Repeat exactly the lines from the one containing "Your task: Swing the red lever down" through the one containing "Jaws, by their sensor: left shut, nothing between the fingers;", both lines included, please, without any other lines.

——————————

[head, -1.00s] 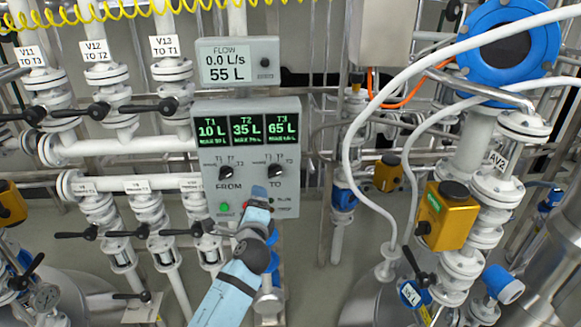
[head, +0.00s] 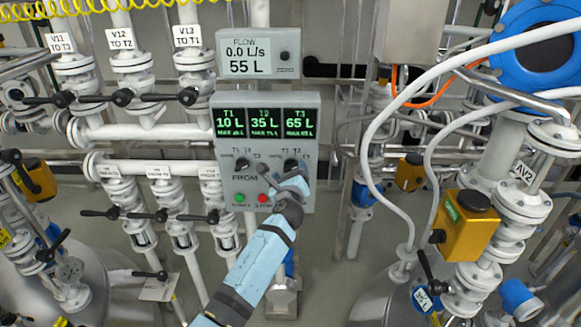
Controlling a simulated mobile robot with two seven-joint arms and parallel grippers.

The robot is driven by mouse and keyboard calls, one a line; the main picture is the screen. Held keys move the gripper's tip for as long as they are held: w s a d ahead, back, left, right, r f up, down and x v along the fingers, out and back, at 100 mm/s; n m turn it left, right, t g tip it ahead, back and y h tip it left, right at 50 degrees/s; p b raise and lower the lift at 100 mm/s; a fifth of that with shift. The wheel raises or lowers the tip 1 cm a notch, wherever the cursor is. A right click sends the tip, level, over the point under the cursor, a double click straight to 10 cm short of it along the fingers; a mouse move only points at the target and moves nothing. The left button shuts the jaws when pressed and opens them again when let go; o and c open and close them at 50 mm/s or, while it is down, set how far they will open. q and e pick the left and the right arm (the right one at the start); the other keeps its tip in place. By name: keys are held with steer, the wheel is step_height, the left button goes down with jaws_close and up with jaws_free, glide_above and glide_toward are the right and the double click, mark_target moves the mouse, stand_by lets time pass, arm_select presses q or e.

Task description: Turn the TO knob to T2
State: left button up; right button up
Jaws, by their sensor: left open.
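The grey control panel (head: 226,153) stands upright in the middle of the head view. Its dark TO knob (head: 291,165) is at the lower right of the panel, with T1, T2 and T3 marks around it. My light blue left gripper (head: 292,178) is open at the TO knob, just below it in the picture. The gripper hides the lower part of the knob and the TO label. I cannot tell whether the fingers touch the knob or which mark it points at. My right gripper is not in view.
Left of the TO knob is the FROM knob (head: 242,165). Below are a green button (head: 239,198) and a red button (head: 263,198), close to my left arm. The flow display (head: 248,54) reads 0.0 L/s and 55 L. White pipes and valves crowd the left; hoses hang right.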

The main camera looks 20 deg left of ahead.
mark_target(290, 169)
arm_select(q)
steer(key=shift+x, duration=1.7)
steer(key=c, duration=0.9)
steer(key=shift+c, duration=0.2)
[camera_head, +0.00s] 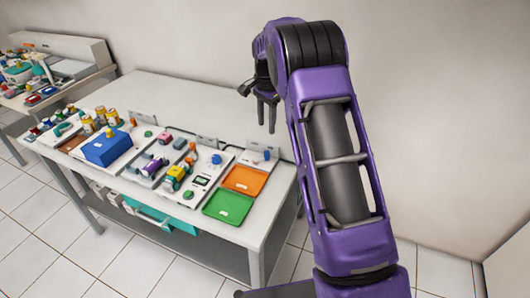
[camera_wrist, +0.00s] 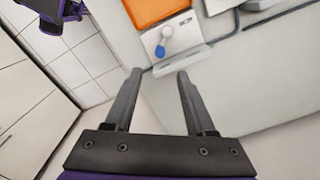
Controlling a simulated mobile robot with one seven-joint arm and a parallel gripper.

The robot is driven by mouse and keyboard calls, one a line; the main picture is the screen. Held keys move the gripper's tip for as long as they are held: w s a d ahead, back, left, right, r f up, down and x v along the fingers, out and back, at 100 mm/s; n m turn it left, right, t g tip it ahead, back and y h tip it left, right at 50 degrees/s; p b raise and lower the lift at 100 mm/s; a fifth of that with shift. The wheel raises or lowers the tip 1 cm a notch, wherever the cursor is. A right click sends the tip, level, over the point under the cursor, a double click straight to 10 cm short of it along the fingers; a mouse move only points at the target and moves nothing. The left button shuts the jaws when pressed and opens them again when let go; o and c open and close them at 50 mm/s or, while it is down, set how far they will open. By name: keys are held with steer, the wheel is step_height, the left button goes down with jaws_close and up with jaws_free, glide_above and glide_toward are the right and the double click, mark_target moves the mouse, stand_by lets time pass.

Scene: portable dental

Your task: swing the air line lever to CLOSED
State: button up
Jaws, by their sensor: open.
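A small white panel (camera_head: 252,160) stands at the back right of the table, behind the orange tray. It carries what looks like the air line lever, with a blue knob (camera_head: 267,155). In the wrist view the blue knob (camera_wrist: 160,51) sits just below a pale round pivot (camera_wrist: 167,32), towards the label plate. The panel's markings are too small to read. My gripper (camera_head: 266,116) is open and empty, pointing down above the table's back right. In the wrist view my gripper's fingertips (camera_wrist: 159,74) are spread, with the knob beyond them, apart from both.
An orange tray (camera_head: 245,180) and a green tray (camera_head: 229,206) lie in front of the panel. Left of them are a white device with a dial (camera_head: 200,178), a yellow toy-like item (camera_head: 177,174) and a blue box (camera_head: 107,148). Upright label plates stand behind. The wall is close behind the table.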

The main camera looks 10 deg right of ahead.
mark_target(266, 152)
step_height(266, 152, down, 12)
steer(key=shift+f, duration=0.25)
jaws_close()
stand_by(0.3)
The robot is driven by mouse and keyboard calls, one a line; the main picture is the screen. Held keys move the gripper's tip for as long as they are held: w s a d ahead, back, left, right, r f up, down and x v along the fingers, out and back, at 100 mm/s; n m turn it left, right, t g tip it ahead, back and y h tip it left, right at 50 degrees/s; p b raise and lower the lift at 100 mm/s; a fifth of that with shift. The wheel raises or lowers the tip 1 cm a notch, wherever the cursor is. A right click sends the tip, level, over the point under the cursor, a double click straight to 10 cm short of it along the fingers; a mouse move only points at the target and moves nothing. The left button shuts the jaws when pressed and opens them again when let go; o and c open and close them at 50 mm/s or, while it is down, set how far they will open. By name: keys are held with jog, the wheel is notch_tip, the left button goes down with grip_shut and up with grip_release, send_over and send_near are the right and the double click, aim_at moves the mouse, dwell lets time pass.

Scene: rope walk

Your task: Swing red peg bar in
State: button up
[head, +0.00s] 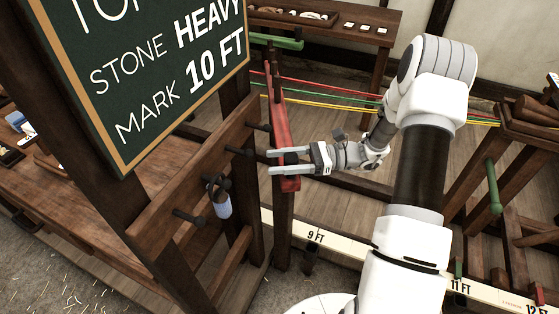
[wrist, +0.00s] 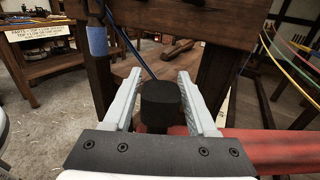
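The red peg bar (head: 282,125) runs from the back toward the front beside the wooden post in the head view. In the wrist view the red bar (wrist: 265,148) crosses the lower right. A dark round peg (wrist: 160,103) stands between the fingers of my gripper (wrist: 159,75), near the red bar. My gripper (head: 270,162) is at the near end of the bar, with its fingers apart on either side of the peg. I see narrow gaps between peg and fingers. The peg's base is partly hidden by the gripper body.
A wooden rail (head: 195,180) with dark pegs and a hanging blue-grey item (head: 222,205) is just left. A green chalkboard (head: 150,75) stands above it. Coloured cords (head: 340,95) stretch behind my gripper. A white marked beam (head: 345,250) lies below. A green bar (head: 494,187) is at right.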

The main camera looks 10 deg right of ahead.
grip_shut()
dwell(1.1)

——————————

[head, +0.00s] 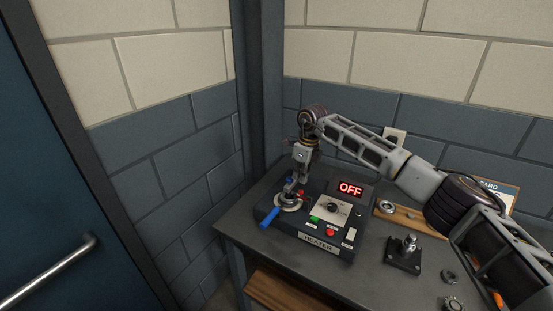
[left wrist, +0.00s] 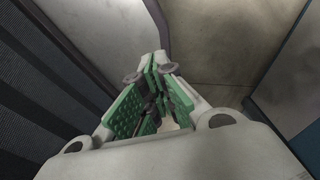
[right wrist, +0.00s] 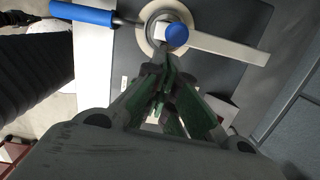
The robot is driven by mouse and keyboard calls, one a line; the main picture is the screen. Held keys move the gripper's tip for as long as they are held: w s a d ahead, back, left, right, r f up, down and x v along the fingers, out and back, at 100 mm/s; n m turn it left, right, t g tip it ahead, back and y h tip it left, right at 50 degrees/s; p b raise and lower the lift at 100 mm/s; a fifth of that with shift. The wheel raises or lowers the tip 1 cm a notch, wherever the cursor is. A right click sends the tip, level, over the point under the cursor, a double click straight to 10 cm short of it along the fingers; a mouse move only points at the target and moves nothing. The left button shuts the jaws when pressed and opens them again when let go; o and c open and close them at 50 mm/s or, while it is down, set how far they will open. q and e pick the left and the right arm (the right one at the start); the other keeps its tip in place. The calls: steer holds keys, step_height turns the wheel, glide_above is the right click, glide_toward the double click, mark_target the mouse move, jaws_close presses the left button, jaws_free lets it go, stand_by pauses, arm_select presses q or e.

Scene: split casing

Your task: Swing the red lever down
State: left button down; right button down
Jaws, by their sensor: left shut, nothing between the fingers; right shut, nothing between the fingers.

——————————

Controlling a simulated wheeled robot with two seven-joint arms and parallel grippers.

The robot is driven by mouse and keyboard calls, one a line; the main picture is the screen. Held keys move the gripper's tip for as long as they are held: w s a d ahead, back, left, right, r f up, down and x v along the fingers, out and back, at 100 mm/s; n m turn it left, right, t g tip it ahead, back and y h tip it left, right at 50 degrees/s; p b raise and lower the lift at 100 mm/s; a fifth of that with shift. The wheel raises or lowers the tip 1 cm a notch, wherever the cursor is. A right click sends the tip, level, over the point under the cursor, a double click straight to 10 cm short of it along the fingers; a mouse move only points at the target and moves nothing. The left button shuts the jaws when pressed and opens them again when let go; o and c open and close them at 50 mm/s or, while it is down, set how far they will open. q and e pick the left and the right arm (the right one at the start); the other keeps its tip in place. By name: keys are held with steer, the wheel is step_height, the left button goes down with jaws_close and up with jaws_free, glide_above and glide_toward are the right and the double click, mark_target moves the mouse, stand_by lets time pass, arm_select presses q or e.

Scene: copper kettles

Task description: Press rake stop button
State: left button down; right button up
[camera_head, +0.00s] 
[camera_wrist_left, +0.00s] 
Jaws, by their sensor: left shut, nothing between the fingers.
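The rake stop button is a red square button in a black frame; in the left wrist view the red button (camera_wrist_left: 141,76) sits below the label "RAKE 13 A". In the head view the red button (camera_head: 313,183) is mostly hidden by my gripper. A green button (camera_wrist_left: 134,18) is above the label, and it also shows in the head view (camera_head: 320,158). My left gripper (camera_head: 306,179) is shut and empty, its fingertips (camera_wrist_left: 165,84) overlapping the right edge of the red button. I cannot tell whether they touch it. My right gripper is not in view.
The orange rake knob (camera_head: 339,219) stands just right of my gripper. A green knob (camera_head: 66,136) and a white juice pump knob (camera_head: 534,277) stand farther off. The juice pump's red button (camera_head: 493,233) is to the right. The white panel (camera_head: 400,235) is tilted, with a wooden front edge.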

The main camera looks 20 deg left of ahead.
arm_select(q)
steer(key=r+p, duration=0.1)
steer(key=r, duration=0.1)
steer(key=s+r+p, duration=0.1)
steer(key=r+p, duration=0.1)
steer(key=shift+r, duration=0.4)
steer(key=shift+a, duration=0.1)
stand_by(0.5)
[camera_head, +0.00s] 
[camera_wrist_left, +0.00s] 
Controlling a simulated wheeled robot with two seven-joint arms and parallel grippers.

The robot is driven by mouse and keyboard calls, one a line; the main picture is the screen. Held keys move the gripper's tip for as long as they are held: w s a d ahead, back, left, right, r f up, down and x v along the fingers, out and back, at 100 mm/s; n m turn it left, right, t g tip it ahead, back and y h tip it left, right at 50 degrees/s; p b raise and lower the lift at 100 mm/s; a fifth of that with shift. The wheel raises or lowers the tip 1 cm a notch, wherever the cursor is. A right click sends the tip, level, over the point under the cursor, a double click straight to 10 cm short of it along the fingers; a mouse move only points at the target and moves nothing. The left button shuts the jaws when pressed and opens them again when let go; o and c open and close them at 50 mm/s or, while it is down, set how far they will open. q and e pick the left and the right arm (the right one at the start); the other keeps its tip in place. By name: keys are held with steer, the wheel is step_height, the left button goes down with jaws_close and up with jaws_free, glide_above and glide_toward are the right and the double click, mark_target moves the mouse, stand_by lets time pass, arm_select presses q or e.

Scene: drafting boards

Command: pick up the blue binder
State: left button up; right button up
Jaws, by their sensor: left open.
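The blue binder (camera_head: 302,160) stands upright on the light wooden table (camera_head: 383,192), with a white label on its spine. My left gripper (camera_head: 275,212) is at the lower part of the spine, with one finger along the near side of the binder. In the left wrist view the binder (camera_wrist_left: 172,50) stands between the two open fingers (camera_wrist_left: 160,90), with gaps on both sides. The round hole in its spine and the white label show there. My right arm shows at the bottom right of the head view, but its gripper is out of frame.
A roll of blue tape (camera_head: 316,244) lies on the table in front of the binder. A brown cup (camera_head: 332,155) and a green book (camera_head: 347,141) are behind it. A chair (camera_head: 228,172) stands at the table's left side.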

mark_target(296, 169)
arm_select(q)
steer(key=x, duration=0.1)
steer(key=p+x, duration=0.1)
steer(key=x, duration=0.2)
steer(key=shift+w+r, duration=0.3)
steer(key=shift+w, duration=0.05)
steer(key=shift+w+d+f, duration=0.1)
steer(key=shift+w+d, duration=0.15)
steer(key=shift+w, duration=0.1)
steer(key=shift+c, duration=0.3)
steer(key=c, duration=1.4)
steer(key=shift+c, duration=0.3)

——————————

■ Full response:
Your task: Swing the red lever down
State: left button down; right button down
Jaws, by their sensor: left shut, nothing between the fingers; right shut, nothing between the fingers.

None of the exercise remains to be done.